What got me out of the UFO community was an increase in my sophistication about counter-intelligence. Another way to put it is that I realized that no matter what “UFOS” were, the government had used them to distract and confuse from secret projects, most notably the aircraft testing down out of the CIA and later the Airforce’s Groom Lake facility (Area 51).
Later, I’d find this view confirmed and reconfirmed when UFOlogist A-listers turned out to be informing on other people in the UFO community to the government they were accused of harboring dangerous interstellar secrets.
Real cool behavior, right?
Projecting on Ambiguity
What I find interesting about UFOs now is the way different people approach them. From wild claims they’re angels or hyperdimensional beings or, as Terence McKenna described reflections of our own souls.
Whatever that means.
So, UFOs are handy because they let us see how we react to unclear information. Some of us spiral off into paranoid ideation. Some of us skim the details to find some reason to dismiss the info. Some of us construct elaborate theories. And yet others of us wonder why bother considering such impractical information at all? Others still find ways to turn this new information into more confirmation of our existing beliefs.

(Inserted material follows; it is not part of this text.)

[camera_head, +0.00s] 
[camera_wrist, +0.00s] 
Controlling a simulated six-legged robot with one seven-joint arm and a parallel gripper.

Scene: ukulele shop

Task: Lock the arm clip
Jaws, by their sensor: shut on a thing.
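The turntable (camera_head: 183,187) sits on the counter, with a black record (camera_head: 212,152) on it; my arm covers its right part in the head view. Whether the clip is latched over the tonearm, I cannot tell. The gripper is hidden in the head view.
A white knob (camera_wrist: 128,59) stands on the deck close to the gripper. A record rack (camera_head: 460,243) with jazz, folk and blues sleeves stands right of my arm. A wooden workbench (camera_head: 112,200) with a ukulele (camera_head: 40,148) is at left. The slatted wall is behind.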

I don’t think any of these are necessarily the right or wrong way to approach the subject. They’re just styles of reaction.
UFOs are edge case information because they contradict a lot of our assumptions about what categories are and what’s possible.

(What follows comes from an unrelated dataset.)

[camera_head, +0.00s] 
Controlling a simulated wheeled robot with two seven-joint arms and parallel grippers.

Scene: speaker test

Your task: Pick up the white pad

Personally, I don’t recommend hardline skepticism or enthusiastic belief. The number of skeptics who find themselves transformed into enthusiastic believers doing the same shit they were previously critical of is legion.
Instead, I recommend a literary approach. The interpretive lens allows us to look at evidence from a variety of perspectives without necessarily forcing us to identify with those perspectives, which magnifies cognitive biases.
Let’s see the play of what’s explanations there are. Marshall McLuhan called this style of technique an “Inventory of Effects” when applied to how technology shapes our perceptions.
Conclusions
You learn more about a person from the explanations they choose than you learn about the thing they’re explaining. This is usually true but gets exaggerated in edge cases.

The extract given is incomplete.